Aim: Copy exactly the lines of the material below that run from the one containing "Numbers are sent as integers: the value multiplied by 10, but" through the one containing "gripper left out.". Copy no other lines.

== Supplied records ==

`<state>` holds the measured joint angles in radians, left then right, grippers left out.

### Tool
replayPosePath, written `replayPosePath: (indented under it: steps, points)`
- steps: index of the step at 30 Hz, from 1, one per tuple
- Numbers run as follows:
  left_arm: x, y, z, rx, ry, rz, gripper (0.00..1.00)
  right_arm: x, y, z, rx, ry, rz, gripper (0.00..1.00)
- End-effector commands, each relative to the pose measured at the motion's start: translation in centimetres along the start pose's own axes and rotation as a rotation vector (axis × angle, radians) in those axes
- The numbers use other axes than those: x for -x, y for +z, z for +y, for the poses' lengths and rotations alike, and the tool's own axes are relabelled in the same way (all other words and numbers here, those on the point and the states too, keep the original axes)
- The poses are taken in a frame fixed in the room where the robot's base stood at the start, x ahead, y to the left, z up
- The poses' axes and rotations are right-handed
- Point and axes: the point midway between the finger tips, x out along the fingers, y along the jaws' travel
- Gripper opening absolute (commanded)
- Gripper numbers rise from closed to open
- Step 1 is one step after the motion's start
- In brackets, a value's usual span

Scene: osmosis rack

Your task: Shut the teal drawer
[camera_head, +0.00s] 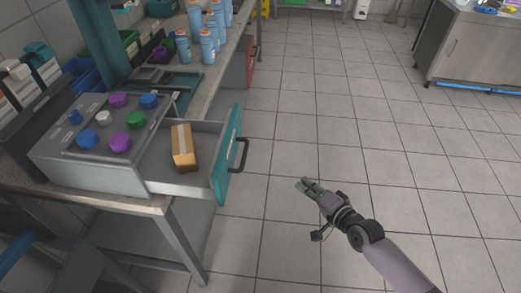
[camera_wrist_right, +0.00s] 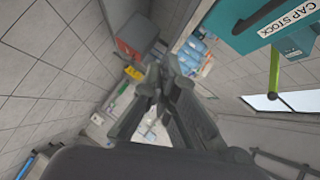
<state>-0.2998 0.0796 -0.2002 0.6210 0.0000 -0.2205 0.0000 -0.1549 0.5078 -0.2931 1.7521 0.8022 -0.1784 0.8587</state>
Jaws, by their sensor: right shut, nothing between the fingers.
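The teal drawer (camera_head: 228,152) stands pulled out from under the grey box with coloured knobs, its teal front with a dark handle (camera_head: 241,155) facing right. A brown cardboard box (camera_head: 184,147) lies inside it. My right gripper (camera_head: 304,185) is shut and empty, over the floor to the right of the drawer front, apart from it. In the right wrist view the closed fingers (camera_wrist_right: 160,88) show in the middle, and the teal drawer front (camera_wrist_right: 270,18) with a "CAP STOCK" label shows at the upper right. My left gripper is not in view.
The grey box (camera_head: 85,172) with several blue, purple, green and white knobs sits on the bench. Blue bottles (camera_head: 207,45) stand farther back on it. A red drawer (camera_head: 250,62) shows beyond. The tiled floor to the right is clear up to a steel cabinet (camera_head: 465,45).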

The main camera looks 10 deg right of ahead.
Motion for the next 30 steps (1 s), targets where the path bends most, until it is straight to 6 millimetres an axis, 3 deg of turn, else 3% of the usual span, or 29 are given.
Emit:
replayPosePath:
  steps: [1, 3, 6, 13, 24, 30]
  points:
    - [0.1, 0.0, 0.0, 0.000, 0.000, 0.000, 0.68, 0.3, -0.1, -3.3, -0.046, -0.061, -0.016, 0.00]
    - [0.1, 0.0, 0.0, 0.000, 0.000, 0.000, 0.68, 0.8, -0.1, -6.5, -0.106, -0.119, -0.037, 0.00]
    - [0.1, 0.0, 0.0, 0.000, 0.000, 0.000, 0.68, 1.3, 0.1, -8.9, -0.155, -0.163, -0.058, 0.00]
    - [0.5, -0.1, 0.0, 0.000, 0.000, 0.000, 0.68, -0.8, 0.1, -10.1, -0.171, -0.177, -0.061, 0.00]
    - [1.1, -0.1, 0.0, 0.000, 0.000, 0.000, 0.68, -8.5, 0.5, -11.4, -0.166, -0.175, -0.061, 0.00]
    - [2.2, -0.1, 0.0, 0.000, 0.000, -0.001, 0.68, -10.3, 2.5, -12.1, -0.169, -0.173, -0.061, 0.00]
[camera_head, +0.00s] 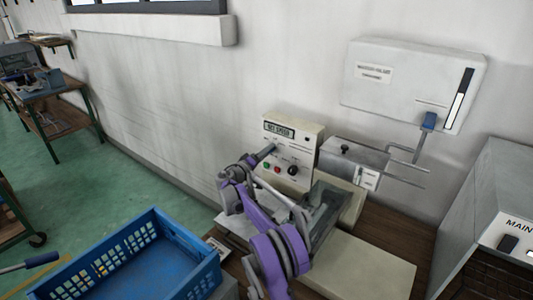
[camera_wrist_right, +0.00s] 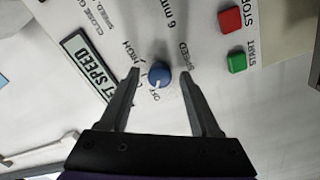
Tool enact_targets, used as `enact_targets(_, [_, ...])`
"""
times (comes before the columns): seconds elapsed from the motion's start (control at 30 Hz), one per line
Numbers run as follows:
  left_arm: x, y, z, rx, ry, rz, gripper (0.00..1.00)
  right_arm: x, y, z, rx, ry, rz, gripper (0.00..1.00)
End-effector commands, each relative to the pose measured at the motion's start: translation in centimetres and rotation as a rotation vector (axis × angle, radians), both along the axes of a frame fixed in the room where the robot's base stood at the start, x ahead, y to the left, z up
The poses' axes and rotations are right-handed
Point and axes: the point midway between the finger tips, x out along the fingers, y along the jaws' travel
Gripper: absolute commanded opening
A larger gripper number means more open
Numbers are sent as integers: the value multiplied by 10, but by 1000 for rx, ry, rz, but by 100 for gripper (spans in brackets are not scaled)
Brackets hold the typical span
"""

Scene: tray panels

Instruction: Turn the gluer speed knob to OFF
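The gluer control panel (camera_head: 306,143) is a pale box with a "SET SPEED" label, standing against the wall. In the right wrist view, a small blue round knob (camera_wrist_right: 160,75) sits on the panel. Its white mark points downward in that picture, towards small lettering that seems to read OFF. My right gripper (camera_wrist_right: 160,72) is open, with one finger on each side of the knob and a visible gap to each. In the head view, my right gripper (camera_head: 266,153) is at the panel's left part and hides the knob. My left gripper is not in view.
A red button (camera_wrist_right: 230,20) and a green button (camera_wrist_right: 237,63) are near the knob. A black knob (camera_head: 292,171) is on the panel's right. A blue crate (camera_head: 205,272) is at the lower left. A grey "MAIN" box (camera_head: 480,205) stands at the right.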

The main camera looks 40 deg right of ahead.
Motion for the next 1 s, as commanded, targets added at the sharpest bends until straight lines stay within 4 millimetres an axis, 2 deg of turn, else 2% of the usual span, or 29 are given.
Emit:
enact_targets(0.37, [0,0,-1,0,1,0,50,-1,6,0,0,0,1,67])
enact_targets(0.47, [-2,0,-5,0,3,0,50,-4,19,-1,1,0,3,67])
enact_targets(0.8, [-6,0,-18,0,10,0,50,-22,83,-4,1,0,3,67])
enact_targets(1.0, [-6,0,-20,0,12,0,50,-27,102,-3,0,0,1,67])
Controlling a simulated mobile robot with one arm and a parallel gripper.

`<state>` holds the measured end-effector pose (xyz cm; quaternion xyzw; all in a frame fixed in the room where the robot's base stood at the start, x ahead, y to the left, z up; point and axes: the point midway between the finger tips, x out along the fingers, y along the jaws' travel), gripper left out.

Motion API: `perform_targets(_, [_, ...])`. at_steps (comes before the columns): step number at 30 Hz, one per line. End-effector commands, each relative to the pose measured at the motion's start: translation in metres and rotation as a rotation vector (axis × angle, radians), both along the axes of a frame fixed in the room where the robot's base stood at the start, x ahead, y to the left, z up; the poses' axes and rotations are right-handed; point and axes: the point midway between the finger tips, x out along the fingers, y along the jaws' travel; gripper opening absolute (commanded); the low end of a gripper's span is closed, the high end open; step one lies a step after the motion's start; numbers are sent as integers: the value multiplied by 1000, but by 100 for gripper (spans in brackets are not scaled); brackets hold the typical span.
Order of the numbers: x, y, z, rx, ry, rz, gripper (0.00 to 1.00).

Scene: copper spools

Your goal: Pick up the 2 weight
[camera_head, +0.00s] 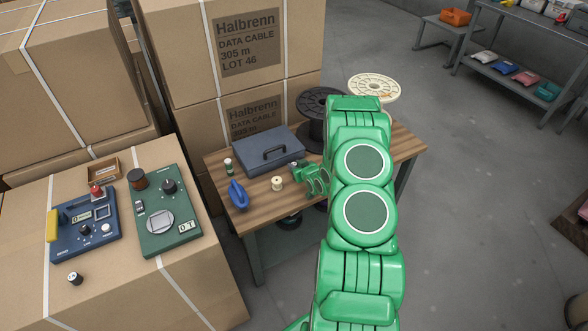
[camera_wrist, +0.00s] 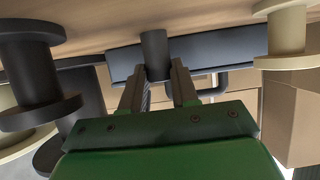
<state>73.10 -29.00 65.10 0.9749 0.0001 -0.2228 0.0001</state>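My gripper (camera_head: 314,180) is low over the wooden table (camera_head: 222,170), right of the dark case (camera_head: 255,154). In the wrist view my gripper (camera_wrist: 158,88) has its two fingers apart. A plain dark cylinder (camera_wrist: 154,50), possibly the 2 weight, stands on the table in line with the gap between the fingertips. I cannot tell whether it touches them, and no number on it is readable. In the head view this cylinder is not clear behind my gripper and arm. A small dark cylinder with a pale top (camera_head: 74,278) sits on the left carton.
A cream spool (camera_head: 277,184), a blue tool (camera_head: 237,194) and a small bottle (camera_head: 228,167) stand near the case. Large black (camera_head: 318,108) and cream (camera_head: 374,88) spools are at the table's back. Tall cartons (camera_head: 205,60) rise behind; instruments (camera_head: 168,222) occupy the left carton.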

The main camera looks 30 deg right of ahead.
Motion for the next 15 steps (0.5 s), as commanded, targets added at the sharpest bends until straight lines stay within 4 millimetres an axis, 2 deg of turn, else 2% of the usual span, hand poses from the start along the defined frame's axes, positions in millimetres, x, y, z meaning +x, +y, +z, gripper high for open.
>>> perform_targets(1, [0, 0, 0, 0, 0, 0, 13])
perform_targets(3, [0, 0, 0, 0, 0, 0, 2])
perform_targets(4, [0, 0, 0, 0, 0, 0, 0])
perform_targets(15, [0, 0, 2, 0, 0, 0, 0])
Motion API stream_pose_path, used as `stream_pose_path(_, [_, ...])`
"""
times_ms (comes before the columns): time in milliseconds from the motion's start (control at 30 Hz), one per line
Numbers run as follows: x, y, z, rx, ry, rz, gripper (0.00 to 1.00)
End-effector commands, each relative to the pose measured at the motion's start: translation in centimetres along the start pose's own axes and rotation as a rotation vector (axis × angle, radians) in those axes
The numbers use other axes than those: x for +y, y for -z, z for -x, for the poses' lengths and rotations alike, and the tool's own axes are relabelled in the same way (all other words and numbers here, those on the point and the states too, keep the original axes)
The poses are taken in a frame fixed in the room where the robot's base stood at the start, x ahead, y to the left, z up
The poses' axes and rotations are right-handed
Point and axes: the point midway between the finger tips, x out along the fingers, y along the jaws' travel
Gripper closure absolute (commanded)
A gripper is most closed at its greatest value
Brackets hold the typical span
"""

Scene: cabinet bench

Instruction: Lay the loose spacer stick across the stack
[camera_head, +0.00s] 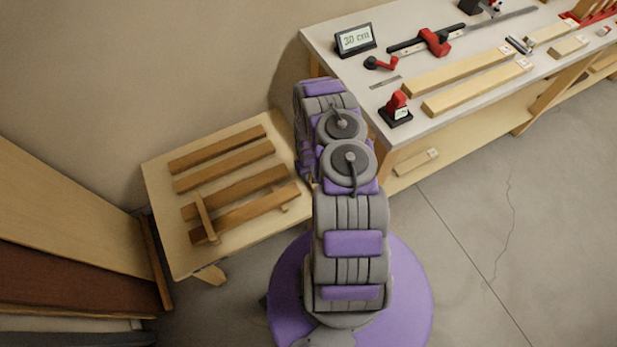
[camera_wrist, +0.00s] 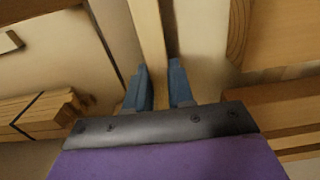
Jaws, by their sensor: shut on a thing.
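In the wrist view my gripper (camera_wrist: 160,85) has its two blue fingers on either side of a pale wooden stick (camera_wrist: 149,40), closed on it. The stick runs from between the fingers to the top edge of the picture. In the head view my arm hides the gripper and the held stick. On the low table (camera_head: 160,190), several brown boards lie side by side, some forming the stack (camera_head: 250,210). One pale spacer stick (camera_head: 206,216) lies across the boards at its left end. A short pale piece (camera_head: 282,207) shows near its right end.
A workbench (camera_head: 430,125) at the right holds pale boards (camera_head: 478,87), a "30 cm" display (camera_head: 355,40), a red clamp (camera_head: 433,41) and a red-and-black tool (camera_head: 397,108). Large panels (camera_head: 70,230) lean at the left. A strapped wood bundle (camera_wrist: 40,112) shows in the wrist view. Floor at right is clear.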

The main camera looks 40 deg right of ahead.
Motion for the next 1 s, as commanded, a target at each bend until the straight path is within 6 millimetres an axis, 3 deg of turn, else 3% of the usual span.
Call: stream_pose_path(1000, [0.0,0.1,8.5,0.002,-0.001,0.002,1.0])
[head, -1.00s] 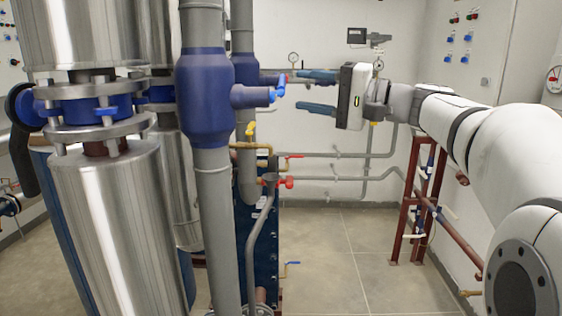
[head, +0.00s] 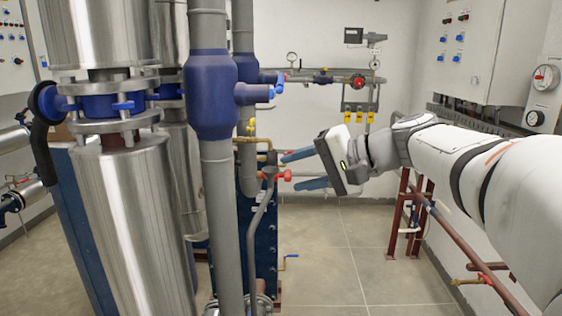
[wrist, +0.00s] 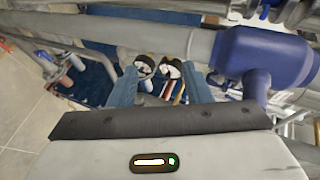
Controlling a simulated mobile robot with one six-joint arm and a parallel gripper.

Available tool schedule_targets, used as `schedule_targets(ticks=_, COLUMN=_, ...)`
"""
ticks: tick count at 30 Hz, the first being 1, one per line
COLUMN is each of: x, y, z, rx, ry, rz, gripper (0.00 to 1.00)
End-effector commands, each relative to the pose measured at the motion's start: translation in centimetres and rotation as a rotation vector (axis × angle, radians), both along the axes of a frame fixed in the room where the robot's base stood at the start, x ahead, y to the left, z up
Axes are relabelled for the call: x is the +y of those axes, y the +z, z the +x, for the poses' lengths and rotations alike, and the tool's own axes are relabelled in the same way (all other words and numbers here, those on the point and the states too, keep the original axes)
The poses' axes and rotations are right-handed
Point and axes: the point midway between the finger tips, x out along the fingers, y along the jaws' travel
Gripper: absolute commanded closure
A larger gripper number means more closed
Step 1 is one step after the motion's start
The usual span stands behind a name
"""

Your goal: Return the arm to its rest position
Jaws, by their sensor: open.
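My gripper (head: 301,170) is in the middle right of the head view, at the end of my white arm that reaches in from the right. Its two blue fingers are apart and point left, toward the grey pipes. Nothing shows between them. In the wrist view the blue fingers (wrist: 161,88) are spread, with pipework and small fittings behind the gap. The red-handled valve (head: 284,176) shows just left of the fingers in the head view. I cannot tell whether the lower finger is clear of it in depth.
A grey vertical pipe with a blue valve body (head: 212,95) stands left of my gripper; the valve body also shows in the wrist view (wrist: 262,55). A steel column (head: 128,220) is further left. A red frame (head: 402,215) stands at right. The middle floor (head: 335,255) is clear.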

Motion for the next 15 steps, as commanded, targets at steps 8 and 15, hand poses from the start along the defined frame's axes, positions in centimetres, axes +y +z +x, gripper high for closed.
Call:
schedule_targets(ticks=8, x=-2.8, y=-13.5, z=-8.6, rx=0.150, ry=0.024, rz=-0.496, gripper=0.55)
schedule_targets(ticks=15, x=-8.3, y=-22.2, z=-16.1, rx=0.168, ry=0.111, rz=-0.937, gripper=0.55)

===

Final answer:
Numbers are sent as integers: the value multiplied by 10, but by 1000 for rx, ry, rz, but by 100 for gripper (spans in brackets are not scaled)
Brackets hold the typical span
"""

Scene: tray panels

Instruction: Turn the gluer speed knob to OFF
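The gluer control panel (camera_head: 306,143) is a pale box with a "SET SPEED" label, standing against the wall. In the right wrist view, a small blue round knob (camera_wrist_right: 160,75) sits on the panel. Its white mark points downward in that picture, towards small lettering that seems to read OFF. My right gripper (camera_wrist_right: 160,72) is open, with one finger on each side of the knob and a visible gap to each. In the head view, my right gripper (camera_head: 266,153) is at the panel's left part and hides the knob. My left gripper is not in view.
A red button (camera_wrist_right: 230,20) and a green button (camera_wrist_right: 237,63) are near the knob. A black knob (camera_head: 292,171) is on the panel's right. A blue crate (camera_head: 205,272) is at the lower left. A grey "MAIN" box (camera_head: 480,205) stands at the right.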

The main camera looks 40 deg right of ahead.
Motion for the next 1 s, as commanded, targets added at the sharpest bends until straight lines stay within 4 millimetres an axis, 2 deg of turn, else 2% of the usual span, or 29 are given.
Emit:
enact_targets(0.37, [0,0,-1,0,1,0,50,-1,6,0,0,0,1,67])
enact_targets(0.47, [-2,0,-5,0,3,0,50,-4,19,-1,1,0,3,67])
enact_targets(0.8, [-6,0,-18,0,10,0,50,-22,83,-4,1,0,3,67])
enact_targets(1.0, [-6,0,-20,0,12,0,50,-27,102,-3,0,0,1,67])
Controlling a simulated mobile robot with one arm and a parallel gripper.

`<state>` holds the measured end-effector pose (xyz cm; quaternion xyzw; all in a frame fixed in the room where the robot's base stood at the start, x ahead, y to the left, z up; point and axes: the point midway between the finger tips, x out along the fingers, y along the jaws' travel), gripper left out.

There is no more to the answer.